» EXERCISE
Extract all lines from the data beneath that include the word "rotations".

» DATA PROVIDED
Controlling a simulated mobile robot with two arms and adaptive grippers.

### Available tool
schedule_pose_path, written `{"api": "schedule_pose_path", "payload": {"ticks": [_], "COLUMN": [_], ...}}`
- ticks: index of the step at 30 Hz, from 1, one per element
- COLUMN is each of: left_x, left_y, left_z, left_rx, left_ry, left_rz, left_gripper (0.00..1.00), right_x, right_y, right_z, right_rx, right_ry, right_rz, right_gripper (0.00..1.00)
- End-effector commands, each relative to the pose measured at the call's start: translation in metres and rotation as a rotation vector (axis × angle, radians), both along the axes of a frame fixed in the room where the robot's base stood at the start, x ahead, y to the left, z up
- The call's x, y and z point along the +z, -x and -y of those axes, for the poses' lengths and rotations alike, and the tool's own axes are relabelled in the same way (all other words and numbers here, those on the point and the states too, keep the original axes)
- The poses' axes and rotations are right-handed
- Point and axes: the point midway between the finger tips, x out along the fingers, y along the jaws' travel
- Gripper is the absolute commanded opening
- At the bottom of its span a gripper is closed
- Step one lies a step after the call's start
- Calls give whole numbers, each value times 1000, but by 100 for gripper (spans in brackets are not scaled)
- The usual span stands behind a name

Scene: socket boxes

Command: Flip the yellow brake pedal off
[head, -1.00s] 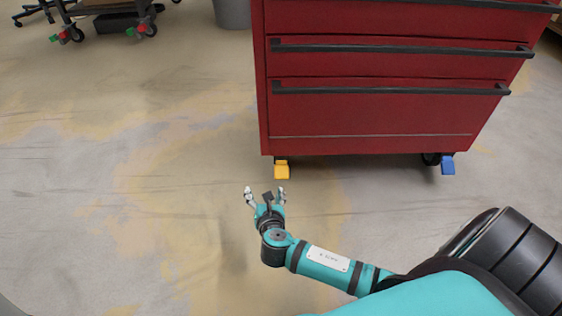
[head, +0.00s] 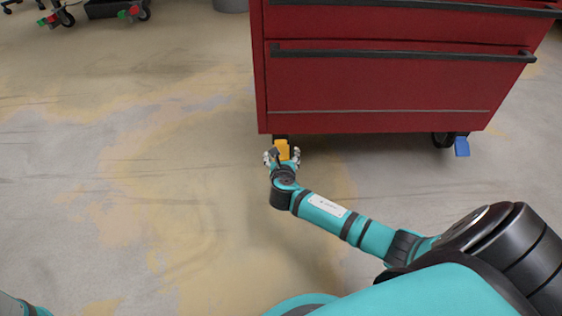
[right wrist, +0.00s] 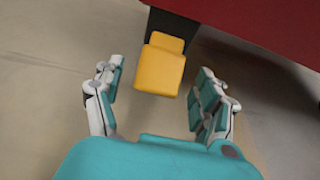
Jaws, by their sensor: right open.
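The yellow brake pedal (head: 282,148) sticks out from the caster under the front left corner of the red tool cabinet (head: 380,90). My right gripper (head: 282,156) is open at the pedal, with one finger on each side of it in the head view. In the right wrist view the yellow pedal (right wrist: 160,66) shows just ahead of and between the open fingertips (right wrist: 160,78). The fingers look apart from it. Of my left arm only a small teal part shows at the lower left edge of the head view; its gripper is out of view.
A blue pedal (head: 462,146) is on the caster at the cabinet's right. The cabinet's bottom edge overhangs close to the yellow pedal. A cart with red and green caster pedals (head: 128,13) stands at the back left. The floor at left is clear.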

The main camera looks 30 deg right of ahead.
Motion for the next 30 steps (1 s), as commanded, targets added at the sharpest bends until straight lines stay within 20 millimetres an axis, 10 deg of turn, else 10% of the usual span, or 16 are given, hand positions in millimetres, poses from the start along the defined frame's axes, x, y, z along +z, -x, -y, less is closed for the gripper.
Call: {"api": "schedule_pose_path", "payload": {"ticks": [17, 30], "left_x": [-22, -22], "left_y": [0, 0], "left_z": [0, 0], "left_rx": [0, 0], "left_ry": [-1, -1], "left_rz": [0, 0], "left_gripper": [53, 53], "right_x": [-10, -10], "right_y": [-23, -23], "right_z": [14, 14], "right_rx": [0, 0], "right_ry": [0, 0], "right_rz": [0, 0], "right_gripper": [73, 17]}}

» ANSWER FOR THIS EXERCISE
- The call's x, y and z point along the +z, -x and -y of those axes, for the poses' lengths and rotations alike, and the tool's own axes are relabelled in the same way (all other words and numbers here, those on the point and the states too, keep the original axes)
- The poses' axes and rotations are right-handed

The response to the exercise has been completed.